_Directions for this task_:
Pictures are not part of the copy. Retype the lines from the first one through the line that contains "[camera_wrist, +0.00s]".

_Material provided_:
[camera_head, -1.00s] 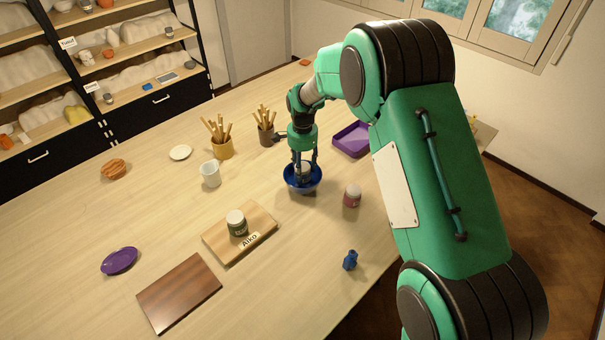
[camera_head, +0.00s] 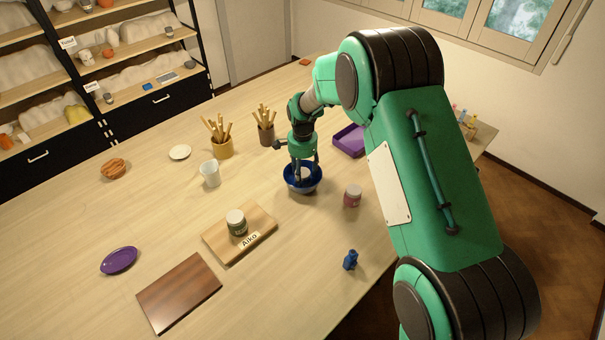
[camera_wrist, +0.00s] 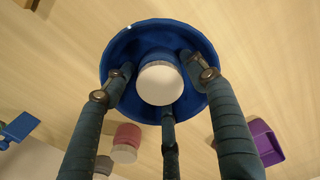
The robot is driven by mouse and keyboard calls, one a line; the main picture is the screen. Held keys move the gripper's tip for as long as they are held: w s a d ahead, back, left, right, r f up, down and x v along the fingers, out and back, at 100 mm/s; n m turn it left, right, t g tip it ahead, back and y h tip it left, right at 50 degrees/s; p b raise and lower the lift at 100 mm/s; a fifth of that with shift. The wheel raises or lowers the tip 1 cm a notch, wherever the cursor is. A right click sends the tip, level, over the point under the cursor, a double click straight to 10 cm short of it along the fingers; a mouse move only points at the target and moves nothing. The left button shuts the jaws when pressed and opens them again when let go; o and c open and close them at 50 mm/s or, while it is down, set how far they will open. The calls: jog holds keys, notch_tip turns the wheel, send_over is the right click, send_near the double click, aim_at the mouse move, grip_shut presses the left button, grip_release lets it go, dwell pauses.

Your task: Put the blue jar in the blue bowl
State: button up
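The blue bowl (camera_head: 303,188) stands on the table under my gripper and fills the upper middle of the wrist view (camera_wrist: 113,55). A jar with a white lid (camera_wrist: 160,83) stands inside it; its lid also shows in the head view (camera_head: 305,173). My gripper (camera_wrist: 158,80) has three fingers reaching down into the bowl around the jar. Small gaps show between the side fingertips and the lid, so the fingers look open. The lower finger appears close to the lid's edge.
A pink jar (camera_head: 352,196) stands right of the bowl, with a purple tray (camera_head: 349,141) behind. A small blue object (camera_head: 350,260) stands nearer the front edge. A dark green jar (camera_head: 237,224) sits on a wooden board (camera_head: 262,218).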

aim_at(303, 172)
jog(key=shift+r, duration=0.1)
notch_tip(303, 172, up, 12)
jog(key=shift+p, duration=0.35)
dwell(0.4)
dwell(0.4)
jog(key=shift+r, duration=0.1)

_Worked solution_:
[camera_head, -1.00s] 
[camera_head, +0.00s] 
[camera_wrist, +0.00s] 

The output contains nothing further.